__WHAT THIS TASK INVOLVES__. Select and reproduce each line of the listing below that bears the string "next".

__DATA LISTING__.
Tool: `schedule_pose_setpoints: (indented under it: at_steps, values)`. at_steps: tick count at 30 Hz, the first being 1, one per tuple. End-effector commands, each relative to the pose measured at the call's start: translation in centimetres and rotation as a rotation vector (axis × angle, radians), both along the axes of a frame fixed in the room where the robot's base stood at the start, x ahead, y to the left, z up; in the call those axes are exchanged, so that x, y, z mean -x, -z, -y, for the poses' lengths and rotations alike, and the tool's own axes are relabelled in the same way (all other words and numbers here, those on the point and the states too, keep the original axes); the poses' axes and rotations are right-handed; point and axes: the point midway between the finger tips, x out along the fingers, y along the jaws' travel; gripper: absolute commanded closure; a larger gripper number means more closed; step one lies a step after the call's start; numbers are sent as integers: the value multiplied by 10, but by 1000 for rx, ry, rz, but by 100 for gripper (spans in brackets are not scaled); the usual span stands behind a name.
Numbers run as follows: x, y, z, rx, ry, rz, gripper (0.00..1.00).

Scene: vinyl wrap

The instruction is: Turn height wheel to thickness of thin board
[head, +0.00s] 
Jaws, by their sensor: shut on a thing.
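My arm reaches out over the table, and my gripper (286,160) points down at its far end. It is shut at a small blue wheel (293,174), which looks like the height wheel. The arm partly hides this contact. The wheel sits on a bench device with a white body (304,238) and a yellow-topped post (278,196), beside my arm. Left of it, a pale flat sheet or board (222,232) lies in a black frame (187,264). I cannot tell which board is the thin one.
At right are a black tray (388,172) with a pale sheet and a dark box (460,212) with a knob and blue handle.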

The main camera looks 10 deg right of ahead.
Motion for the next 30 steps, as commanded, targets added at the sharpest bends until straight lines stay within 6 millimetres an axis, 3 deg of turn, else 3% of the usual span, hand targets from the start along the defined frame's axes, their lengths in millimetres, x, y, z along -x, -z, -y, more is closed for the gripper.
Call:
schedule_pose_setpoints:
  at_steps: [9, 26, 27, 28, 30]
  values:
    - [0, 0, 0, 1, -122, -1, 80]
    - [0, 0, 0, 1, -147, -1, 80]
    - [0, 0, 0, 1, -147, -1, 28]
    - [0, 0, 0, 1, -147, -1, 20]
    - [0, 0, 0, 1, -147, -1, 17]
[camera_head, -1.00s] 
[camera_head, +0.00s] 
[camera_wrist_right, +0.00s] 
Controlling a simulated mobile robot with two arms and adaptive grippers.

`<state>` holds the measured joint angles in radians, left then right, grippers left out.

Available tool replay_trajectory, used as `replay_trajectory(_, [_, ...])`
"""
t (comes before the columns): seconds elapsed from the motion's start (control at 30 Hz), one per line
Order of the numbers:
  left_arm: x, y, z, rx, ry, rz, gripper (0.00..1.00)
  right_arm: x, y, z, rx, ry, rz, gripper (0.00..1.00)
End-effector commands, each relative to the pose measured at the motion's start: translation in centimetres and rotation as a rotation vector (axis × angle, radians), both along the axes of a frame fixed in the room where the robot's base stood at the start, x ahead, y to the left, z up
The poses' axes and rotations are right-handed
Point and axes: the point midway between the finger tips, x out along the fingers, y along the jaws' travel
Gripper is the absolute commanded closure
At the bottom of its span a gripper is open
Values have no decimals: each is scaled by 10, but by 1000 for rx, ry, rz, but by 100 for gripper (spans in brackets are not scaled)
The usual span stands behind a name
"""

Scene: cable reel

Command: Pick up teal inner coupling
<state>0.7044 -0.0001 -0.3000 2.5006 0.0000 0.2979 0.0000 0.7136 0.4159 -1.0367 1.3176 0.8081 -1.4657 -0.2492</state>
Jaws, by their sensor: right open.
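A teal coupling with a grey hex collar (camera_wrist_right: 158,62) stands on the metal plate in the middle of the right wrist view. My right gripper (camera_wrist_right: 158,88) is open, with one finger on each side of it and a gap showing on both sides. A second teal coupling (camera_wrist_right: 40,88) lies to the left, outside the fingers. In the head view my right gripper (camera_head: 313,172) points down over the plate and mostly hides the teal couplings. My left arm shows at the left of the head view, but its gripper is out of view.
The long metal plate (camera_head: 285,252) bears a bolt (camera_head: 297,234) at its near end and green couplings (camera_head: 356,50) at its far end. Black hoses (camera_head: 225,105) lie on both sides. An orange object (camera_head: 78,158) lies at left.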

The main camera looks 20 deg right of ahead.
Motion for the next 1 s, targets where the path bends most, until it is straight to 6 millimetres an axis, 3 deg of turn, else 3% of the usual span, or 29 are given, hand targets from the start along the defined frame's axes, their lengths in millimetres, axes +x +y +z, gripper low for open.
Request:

__TASK SOLUTION__.
Motion for the next 30 steps, as commanded, targets added at the sharpest bends until straight lines stay within 6 millimetres an axis, 3 deg of turn, else 3% of the usual span, hand targets from the start along the defined frame's axes, their lengths in millimetres, x, y, z along -x, -z, -y, more is closed for the gripper.
Motion for the next 1 s, targets where the path bends most, until it is straight to 6 millimetres an axis, 3 deg of turn, else 3% of the usual span, or 29 are given, hand targets from the start along the defined frame's axes, their lengths in millimetres, axes +x +y +z, gripper low for open.

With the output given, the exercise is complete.